This is from the i paper by Dean Kirby. I was surprised to see the image of Orwell’s son. The 1930s seem so much further away than living history. Orwell is also important today with the rise in alternative readings of Britain’s colonial past.
When George Orwell was writing The Road to Wigan Pier – the classic account of social conditions in the North during the 1930s depression years – he stayed just a few hundred yards from the market in a lodging house above a tripe shop , which sold “great white folds” of the stuff alongside the “Ghostly translucent feet of pigs, already boiled.” But times have changed since the book was published 80 years ago this week. Modern Wigan is a global leader in food production and boasts that more than 3/4 of the industry’s top 25 companies have their base here – helping boost the town’s £4.2m economy. It is also the greenest metropolitan borough in Britain, the coalfields once witnessed by Orwell having since become havens for wildlife.
But concerns about the dreaded means test of the 1930s has ben replaced by concern about the Government’s austerity agenda in this rugby league town, which has been electing Labour MPs since 1918. In 2010, Wigan Council had to carry out the 3rd-worst budget cuts of any local authority in the country. By 2020 the council budget will have been cut by £160m, with concern, elsewhere in the North, about he future of services and social care.
The Road to Wigan Pier has a mixed legacy for Wigan,” says the town’s Labour Mp Lisa Nandy. “But then, as now, it was important that the reality of life for many people in towns like ours is exposed. The book brilliantly highlights the hardship Wigan experienced, but doesn’t really do justice to our many strengths – of which the biggest is still our warm, friendly, hard working people…
The real Wigan Pier, a former coal-loading jetty on the Leeds and Liverpool Canal, whose name started as a music hall joke, is now the town’s flagship regeneration project. The council has a vision for transforming the buildings, including the former Orwell pub and The Way We Were Museum, into an “urban quarter” for business and pleasure.

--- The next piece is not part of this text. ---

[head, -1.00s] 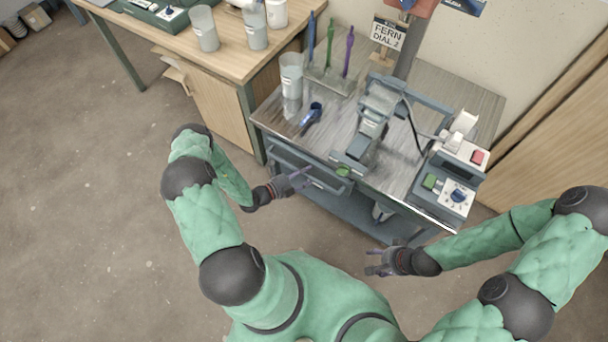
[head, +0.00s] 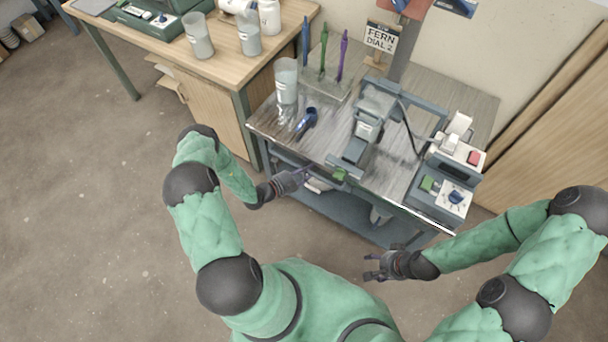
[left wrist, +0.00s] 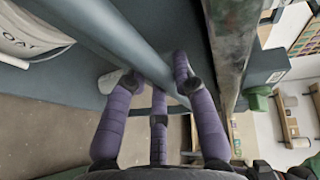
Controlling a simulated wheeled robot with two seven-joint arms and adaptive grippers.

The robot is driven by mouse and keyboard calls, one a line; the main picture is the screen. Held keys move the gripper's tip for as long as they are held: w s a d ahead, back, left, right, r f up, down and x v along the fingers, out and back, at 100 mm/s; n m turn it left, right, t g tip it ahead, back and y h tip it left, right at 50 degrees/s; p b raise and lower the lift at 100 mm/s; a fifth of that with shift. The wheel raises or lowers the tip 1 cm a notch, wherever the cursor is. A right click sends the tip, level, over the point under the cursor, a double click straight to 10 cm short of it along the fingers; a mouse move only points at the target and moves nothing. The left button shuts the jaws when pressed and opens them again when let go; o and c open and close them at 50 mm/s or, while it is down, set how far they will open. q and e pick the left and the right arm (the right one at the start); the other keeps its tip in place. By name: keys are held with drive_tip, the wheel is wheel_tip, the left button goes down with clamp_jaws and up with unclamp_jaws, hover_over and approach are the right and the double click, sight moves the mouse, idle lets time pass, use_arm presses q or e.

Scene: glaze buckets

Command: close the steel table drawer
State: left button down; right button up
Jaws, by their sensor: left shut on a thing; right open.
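The steel table (head: 390,190) stands ahead of me. Its drawer is mostly hidden in the head view, under the tabletop's front edge and behind my left gripper. My left gripper (head: 304,177) is at the drawer front, just below that edge. In the left wrist view, the purple fingers of my left gripper (left wrist: 160,78) are closed at a long grey bar (left wrist: 125,38), which looks like the drawer's front or handle; the exact contact is partly hidden. My right gripper (head: 370,266) is open and empty, in front of the table's right part, apart from it.
On the tabletop stand a grey press-like machine (head: 362,135), a control box (head: 447,185), a clear beaker (head: 286,82) and a blue tool (head: 306,122). A lower shelf (head: 350,215) lies beneath. A wooden bench (head: 180,45) stands left. The floor (head: 90,210) is clear.

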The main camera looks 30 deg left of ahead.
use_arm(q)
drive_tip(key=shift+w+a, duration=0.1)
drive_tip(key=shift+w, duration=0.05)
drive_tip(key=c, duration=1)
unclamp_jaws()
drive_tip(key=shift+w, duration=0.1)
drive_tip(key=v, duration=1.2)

The author’s son Richard Blair, 72, the patron of the Orwell Society, is looking out over the water at Wigan Pier while visiting the town for events to mark the 80th anniversary.
“It was a very honest book… My father came to Wigan and reported honestly on what he saw. I think the conditions in those days were poor, not just in Wigan, but everywhere. It was simply a tile he came up with, but unfortunately it became a metaphor for social problems in any industrialised town. That was never intended by him. Some people say my father did Wigan a disservice, but I think that’s rather untrue. He liked the people very much, especially the miners. He thought they were extraordinarily tough, friendly, resilient people,” he said.
He says Wigan, like other towns, has done tis best to reinvent itself since the 1930s – and that it is impossible to know what Orwell would have thought of it today.
Across town in Victoria Street, parishioners from St Mark’s Church are reminiscing about the old days as they gather for a women’s fellowship meeting. It was here that Orwell found “clean, decent people” in back to back houses with a “filthy, miry alley” who had to walk 50 yards to reach a lavatory.
“I was brought up around here,” says Mavis Lees, 72. “It’s changed over the years,but the church has always been here and we have the park across the road. I’m very proud of Wigan and whenever I go on holiday, I always like coming home.”
Jean Lancaster, 83, adds “There used to be a pub on every corner here and the streets were full of houses. All the mill girls would walk along the road arm in arm. The streets were alive back then, but it’s still a nice place to live.”
The lodging house where Orwell stayed in a room that “stank like a ferret’s cage” is long gone; Wigan’s former slum houses were torn down decades ago. but back at the stall on the market, customers are still buying supplies of tripe for the weekend as they have always done, along with traditional black puddings,pies and ham on the bone.
“I’d like to seem more investment in Wigan, says the stallholder Denise Webster. “But we’ve had some good news recently and the market is going to be done up. Wigan is a good place to life. You can’t go wrong with a Wiganer. They’re very friendly. On the market, it’s always service with a smile.”